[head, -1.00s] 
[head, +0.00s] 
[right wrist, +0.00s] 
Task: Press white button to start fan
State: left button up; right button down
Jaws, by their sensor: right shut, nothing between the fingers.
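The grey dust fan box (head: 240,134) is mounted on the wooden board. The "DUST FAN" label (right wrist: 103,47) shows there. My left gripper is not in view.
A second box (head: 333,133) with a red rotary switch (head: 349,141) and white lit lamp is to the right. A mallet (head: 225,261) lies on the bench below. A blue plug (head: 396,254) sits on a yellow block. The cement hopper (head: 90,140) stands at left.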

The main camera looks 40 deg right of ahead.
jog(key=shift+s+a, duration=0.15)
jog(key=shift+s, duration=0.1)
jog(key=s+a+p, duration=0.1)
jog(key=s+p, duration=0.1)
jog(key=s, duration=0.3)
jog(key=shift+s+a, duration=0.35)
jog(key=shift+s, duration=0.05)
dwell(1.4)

▶ **PROBLEM**:
Every line from the one containing "Jaws, by their" through the last line must be copied exactly; leave out the rest.

▶ **FINISHED TASK**:
Jaws, by their sensor: right shut, nothing between the fingers.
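The grey dust fan box (head: 240,134) is mounted on the wooden board. The "DUST FAN" label (right wrist: 103,47) shows there. My left gripper is not in view.
A second box (head: 333,133) with a red rotary switch (head: 349,141) and white lit lamp is to the right. A mallet (head: 225,261) lies on the bench below. A blue plug (head: 396,254) sits on a yellow block. The cement hopper (head: 90,140) stands at left.

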The main camera looks 40 deg right of ahead.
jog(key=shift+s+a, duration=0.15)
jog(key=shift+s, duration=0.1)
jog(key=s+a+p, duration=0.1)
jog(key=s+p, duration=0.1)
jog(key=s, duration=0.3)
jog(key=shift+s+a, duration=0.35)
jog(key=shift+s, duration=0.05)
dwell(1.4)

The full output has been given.